Democratic Gov. Andy Beshear and Republican Attorney General Daniel Cameron accused each other of taking extreme stands on abortion policy Monday night as they wrangled over an issue that’s become a flashpoint in their hotly contested campaign for governor in Kentucky.
During an hourlong debate at Northern Kentucky University in Highland Heights, Kentucky, the rivals fielded questions over education, taxes, public safety and the monthlong strike by auto workers. Some of their sharpest exchanges during the televised debate, however, came when asked to lay out their stands on abortion.
Their remarks, which took place about three weeks before the Nov. 7 election, came against the backdrop of Kentucky’s current law, which bans all abortions except when carried out to save a pregnant woman’s life or to prevent a disabling injury.
Beshear said that his challenger celebrated the abortion ban’s passage and pointed to Cameron’s long-running support for the law as written, without exceptions for pregnancies caused by rape or incest.
“My opponent’s position would give a rapist more rights than their victim,” Beshear said. “It is wrong. We need to change this law. We need to make sure that those individuals have that option.”
Once Roe v. Wade was overturned by the U.S. Supreme Court, the state’s trigger law — passed in 2019 — took effect to ban nearly all abortions.
Cameron reiterated Monday night that he would sign a bill adding abortion exceptions if given the chance, a position he revealed during a radio interview last month.
Cameron went on the attack by pointing to Beshear’s opposition to abortion restrictions passed by the state’s GOP-dominated legislature. As attorney general, Beshear refused to defend a law imposing a 20-week ban on abortion, and later as governor he vetoed a 15-week ban, Cameron said.
“That is Andy Beshear’s record on the issue of life,” Cameron said. “It’s one of failure for the unborn.”
Beshear responded that he has consistently supported “reasonable restrictions,” especially on late-term abortions. Beshear also noted that the 15-week ban lacked exceptions for rape and incest.
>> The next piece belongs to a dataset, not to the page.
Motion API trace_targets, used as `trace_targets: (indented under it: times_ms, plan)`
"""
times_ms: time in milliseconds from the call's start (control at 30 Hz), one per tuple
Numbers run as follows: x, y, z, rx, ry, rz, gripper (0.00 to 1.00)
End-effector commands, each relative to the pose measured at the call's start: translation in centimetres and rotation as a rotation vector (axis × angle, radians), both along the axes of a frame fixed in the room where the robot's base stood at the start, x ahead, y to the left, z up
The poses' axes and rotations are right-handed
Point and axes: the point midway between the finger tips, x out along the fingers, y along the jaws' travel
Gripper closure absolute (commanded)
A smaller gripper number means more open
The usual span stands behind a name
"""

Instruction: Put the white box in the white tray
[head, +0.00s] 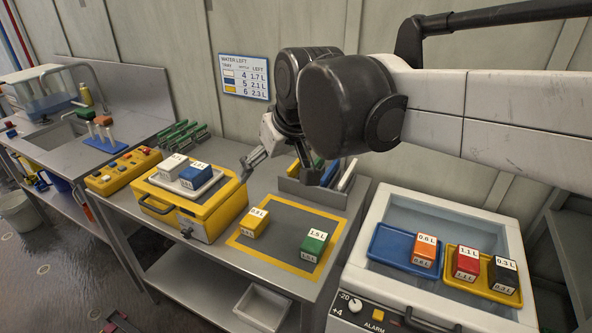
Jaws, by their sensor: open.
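A white box (173,165) with a number label stands in the white tray (208,187), at its left, beside a blue box (195,175). The white tray rests on top of a yellow case (190,218) on the bench. My gripper (278,178) is open, with its fingers spread wide and nothing seen between them. It is above the back of the bench, to the right of the white tray and apart from it.
Yellow (254,223) and green (314,246) boxes stand on a yellow-framed mat (272,260). A grey holder (308,192) is behind. At right, an open cooler holds a blue tray (386,256) with an orange box and a yellow tray (462,284) with red and black boxes.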

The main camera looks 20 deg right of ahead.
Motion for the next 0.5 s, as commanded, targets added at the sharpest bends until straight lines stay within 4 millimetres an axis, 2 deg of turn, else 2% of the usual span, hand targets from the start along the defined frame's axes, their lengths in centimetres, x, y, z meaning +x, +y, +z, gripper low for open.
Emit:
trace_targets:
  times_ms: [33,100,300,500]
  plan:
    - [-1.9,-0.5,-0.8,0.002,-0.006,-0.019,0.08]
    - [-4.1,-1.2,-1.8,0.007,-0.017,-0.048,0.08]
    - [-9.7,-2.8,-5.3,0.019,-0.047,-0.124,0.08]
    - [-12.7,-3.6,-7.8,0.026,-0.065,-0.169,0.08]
Abortion polices have been at the forefront of the campaign. Beshear’s campaign released a TV ad last month featuring a Kentucky woman who revealed her own childhood trauma while calling for rape and incest exceptions. The woman, now in her early 20s, talked about having been raped by her stepfather when she was 12 years old. She became pregnant as a seventh grader but eventually miscarried.